Now owned by Texas State University and known as The Meadows Center for Water and the Environment, what was an amusement park is now a terrific place to explore nature and spend some time getting to know a few endangered creatures unlike any you’ve seen crawling around your typical lake.
For decades, Aquarena Springs was an amusement park that showed off the rich abundance of nature in the San Marcos area, with many sideshow oddities like Ralph and “mermaids” who would have underwater picnics in the clear waters of Spring Lake. There was even an underwater wedding at some point, and some clowns and “witch doctors” that would perform in shows you could watch in a “submarine theater” underwater.

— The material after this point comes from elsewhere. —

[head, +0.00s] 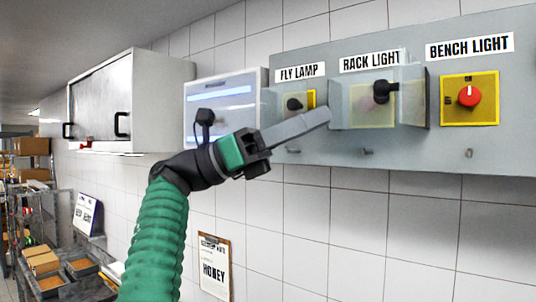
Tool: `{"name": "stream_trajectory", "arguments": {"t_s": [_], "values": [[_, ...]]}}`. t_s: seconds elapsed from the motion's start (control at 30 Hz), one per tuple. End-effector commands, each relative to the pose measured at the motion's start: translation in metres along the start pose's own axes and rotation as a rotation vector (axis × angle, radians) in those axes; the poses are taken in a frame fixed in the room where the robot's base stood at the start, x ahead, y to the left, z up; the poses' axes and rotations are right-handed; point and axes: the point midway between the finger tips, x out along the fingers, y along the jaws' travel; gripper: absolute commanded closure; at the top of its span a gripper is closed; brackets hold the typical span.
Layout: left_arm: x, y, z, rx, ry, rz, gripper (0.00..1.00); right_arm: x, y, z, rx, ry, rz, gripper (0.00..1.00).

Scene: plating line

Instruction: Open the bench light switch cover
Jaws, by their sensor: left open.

With glass-bottom boats, the submarine theater, odd exhibits, rides, and live shows, Aquarena Springs was a tourist attraction that heavily advertised in the Austin and San Antonio areas, so billboards of Ralph were everywhere. Ralph (who was actually a series of pigs over time) and his “aqua maid” friends took their last dives in 1996 after Texas State University acquired the park in 1994 and decided to convert it to an educational center. To restore the area to its natural state, the university removed much of the theme park, including the submarine theater, which took a crane so large it had to be trucked in on 36 trailers—I imagine our little construction fan would love to have seen that!
While you won’t see Ralph anymore, Spring Lake (the headwaters of the San Marcos River) and its namesake springs are home to endangered species of fish, insects, a salamander, and wild rice found nowhere else on Earth. And that’s what makes it a must-do destination for our little nature lover. Time and time again—we’ve been in spring, summer, winter and fall—we always find something new to see and enjoy. One of the hallmarks of Aquarena Springs still remains: the glass-bottom boat tours run daily every half-hour and are something we enjoy every time we go.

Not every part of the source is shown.